> What is required
Every line holding the string "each" should be gathered.
═══ Raw data ═══
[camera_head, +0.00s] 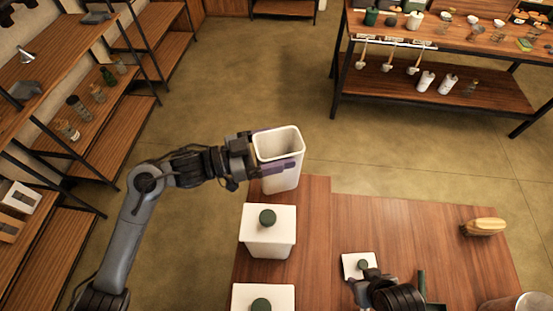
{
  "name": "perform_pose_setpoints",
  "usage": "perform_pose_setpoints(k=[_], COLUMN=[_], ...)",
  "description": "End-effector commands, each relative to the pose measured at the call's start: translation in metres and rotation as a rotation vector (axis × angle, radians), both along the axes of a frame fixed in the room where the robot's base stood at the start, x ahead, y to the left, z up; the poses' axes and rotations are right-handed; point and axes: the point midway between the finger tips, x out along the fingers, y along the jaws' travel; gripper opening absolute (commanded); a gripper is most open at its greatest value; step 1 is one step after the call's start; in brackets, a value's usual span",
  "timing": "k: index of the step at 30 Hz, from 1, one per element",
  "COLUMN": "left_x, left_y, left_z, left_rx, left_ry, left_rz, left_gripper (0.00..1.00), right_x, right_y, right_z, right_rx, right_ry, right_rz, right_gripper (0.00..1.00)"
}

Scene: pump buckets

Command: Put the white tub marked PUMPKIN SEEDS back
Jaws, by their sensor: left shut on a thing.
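A white open tub (280,178) is at the far left end of the wooden table (330,222). No lettering shows on the side facing me. My left gripper (277,150) is shut on this tub, with a finger along its near side close to the rim. I cannot tell whether its base touches the table. My right gripper (365,281) is at the lid's near edge, seen from above. Its jaw opening is not clear.
Two white tubs with lids and green knobs, the nearer-to-middle tub (283,235) and the front tub (243,297), stand in line with the open tub. A yellow striped object (485,227) lies at the right. A glass container (525,303) is at the lower right. Shelves (130,75) line the left.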

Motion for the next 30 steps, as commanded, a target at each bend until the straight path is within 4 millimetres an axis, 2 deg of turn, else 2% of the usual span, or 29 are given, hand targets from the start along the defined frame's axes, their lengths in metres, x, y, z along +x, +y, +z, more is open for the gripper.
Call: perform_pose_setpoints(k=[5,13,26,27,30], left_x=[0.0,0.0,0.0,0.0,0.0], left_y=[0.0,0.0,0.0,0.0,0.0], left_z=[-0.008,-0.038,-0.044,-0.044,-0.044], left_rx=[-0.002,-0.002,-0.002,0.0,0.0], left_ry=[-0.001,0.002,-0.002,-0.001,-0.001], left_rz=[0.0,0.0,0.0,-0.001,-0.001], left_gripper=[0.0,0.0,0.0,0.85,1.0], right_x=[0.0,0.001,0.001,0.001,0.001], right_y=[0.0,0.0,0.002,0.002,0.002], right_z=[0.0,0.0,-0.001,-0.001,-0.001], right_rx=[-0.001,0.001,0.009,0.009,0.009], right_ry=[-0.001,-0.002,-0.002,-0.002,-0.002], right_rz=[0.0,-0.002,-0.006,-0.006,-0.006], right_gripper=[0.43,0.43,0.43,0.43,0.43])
═══
> The completed task
  "description": "End-effector commands, each relative to the pose measured at the call's start: translation in metres and rotation as a rotation vector (axis × angle, radians), both along the axes of a frame fixed in the room where the robot's base stood at the start, x ahead, y to the left, z up; the poses' axes and rotations are right-handed; point and axes: the point midway between the finger tips, x out along the fingers, y along the jaws' travel; gripper opening absolute (commanded); a gripper is most open at its greatest value; step 1 is one step after the call's start; in brackets, a value's usual span",
Motion for the next 30 steps, as commanded, a target at each bend until the straight path is within 4 millimetres an axis, 2 deg of turn, else 2% of the usual span, or 29 are given, hand targets from the start along the defined frame's axes, their lengths in metres, x, y, z along +x, +y, +z, more is open for the gripper.

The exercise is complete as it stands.